[Entries from a robot dataset]
==========
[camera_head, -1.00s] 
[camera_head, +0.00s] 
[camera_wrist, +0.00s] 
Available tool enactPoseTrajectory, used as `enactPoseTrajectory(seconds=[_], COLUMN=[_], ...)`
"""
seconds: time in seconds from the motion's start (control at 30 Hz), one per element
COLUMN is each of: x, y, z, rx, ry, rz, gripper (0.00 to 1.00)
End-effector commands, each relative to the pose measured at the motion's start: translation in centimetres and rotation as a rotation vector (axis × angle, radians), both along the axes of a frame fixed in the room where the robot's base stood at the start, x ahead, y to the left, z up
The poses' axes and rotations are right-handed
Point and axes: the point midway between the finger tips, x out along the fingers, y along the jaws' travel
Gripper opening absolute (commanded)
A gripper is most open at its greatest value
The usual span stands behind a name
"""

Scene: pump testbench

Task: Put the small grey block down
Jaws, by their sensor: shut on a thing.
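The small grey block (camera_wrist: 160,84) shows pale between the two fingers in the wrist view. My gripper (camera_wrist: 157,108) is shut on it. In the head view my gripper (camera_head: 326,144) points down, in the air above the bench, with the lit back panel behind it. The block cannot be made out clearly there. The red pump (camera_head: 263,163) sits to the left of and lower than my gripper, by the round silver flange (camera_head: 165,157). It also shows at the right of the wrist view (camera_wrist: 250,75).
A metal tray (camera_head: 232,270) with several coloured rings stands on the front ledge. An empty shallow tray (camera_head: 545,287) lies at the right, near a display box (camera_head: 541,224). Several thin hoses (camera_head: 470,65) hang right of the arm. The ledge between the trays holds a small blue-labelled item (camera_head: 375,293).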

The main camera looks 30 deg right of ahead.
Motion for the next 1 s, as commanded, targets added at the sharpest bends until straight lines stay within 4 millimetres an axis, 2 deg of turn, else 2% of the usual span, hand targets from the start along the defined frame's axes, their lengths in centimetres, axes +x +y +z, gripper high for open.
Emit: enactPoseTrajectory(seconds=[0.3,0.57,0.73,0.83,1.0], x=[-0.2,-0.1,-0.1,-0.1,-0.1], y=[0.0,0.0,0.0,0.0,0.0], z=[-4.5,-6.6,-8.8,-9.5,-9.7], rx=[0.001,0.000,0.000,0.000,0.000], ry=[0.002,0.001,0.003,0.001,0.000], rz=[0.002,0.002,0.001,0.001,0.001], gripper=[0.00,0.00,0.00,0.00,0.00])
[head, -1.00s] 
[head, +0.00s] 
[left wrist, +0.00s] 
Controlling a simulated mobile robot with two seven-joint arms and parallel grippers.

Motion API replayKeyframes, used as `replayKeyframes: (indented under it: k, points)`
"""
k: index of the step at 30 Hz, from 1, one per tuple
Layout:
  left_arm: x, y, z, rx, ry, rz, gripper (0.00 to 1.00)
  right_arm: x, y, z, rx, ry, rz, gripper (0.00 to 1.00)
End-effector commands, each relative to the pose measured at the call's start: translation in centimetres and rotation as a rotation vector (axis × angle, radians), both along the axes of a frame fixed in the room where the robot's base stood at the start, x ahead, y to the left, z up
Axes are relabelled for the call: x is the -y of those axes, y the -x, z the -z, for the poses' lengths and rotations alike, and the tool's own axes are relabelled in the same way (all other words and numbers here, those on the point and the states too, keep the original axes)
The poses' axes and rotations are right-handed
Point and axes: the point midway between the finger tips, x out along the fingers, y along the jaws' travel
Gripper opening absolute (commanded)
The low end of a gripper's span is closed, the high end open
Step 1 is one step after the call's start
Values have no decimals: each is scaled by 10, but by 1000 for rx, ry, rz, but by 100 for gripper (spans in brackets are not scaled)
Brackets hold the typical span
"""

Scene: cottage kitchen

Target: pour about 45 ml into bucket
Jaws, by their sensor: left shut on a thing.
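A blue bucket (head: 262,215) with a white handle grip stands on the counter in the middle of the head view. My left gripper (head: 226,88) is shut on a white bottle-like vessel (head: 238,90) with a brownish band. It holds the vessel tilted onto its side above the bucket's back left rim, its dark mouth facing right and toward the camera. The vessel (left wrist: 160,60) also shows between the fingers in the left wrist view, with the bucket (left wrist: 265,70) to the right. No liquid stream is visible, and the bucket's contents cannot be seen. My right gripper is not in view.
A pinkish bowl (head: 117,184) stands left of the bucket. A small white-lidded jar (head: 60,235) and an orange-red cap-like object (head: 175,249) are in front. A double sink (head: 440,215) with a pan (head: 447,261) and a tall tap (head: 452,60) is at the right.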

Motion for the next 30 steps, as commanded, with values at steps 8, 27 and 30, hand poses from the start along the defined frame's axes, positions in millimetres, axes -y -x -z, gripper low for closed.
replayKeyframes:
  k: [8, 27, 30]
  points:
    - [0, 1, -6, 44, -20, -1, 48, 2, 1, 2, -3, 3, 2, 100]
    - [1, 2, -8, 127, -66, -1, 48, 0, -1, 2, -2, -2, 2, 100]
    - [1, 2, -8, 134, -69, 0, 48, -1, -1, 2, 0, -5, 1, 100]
==========
_Task statement_
Tally up the lines with the word "angle" in them, and answer with that number by itself.

_Task answer_
2